When I lived in the desert several years back, I recall seeing the beautiful lines nature drew on the desert floor’s red sand crystals using slender grass strands, as the breeze bent them back and forth in the wind. Beneath the grass in wonderful dark silhouetted lines rested shadows. The desert contains a wide variety of fantastic textures and lines. National Geographic has captured some of these here, and Danielle Venton in her Wired article, “Photographers Capture Mysterious, Beautiful Patterns in the Sand” says that people don’t even understand the physics involved that creates such beautiful lines in the sand. 

Using my husband’s recent gift of a new set of drawing pens and lessons from Arthur L. Guptill’s book, Rendering in Pen and Ink, I’m learning a new appreciation for the beauty of lines. What the sand, wind and sun do effortlessly, is a challenge to create with pen and ink. Drawing a simple curve and then duplicating it so the line goes exactly in the direction you want it to, for example, is not easy. You need to take your time and go slowly, deliberately forming lines like warm-up scales for use later in drawing. Even then, creating a beautiful line takes practice, lots of it.

Malcom Gladwell says it takes 10,000 hours of practice to master something. If this is an accurate analysis of what it takes to get really good at a skill, then I’ve got about 9,995 hours to go.  BBC’s David Bradley says in his article, “Why Gladwell’s 10,000 Hour Rule is Wrong” that the research Gladwell based his research on actually suggests that the 10,00 hours are just a rule of thumb, though, not the “tipping point” at which you are a virtuoso. The amount of time depends on the particular skill you are practicing. “Learning and gaining experience are gradual processes; skills evolve slowly, with practice. And there is a vast range of time periods over which different individuals reach their own peak of proficiency – their concert level, you might say – in whatever field.” Ericson, the person’s study at Berlin’s Academy of Music on which Gladwell’s statement is based, suggests that what counts further is that “not just any old practice counts towards the 10,000-hour average. It has to be deliberate, dedicated time spent focusing on improvement.”

I don’t know how many hours French artist Simon Beck has put in to create his fantastic geometric figures in the snow, but the lines he draws using snow shoes are truly a thing of beauty and take hours at a time to create.
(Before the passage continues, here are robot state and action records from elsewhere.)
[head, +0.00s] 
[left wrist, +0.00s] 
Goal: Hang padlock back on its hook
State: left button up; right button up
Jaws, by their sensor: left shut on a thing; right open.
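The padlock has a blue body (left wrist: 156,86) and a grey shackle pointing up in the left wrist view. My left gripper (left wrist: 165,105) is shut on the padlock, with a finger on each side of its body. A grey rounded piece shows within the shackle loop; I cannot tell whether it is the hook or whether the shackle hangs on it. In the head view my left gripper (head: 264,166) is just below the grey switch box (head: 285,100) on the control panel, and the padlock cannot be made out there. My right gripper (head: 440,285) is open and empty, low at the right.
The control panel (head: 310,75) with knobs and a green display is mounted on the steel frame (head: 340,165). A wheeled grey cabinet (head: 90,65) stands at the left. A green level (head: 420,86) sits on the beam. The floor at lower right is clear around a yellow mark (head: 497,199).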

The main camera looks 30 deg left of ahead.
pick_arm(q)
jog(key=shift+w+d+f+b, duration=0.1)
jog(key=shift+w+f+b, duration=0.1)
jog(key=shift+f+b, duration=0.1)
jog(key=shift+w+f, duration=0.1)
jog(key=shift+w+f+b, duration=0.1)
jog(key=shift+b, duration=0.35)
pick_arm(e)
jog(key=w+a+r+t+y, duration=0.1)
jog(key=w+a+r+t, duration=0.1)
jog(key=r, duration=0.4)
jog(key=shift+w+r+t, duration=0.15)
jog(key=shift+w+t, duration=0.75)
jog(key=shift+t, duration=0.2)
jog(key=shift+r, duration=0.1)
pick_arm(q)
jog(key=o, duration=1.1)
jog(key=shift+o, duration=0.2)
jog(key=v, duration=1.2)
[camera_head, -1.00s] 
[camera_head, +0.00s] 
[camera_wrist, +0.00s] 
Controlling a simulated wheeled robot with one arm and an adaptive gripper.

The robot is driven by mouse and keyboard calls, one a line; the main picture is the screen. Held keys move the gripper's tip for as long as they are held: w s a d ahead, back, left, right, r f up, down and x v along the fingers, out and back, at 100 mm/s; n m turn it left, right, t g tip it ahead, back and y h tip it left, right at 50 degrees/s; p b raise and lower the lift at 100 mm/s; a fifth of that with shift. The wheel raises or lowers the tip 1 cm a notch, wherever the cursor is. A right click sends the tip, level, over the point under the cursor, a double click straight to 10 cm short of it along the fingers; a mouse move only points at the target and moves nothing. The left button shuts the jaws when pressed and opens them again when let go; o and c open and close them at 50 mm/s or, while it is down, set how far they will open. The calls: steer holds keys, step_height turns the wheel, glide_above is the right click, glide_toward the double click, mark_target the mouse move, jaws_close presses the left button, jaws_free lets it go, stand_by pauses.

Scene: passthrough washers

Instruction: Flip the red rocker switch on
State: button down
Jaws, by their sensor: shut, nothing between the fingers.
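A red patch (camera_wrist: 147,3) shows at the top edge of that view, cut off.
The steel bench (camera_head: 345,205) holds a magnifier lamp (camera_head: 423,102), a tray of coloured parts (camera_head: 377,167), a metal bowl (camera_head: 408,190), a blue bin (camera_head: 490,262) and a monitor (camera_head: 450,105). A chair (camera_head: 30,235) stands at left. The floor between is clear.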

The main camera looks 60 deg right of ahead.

The perseverance his work takes is inspiring.

Creating a good line is also important to poetry as well, and over the last few years, this is something that I’ve been trying to understand how to get better at. I examined lines from different poets, from William Stafford to Denise Levertov, John Ciardi, Louis Simpson, Mary Oliver, Naomi Shihab Nye, Lucile Clifton, Nick Samaras, Li Young Lee and a number of others, trying to define what gives a line its energy and strength. Sometimes I see it clearly, and sometimes it’s a mystery. It might take 10,000 hours to get it right. Seems like many things that hold great beauty take a lot of hours to learn. These kinds of skills are subtle. You can’t just create a rule to never break a line after using an article or after a conjunction, for example, because after making such a generalization, you’ll find a really good poem from an excellent writer that breaks the rule. That’s not to say that a good poet can’t or doesn’t sometimes make a weak line break choice, but I think that the writers I’ve mentioned are experienced, and their line break choices deliberate. People have different ideas of beauty, and different ideas about line breaks in poetry. The goal for me is to experiment and practice with increased deliberate focus while writing. What makes a line so powerful? What makes it feel right? Maybe it is an individual thing, but in any thing a person creates, practicing the skill over and over, and attuning oneself to observe closely what others are doing that stirs your own soul, and then to listening from the inside to what your own work suggests is a good start down a path that leads to better understanding. If I can learn to listen better to others’ work as well as to my own, if I can learn to listen more deeply to the world around me, I think I might gain greater insight into many things in life, not just how to draw or write a good line of poetry, but how to live. All these things are part of each other.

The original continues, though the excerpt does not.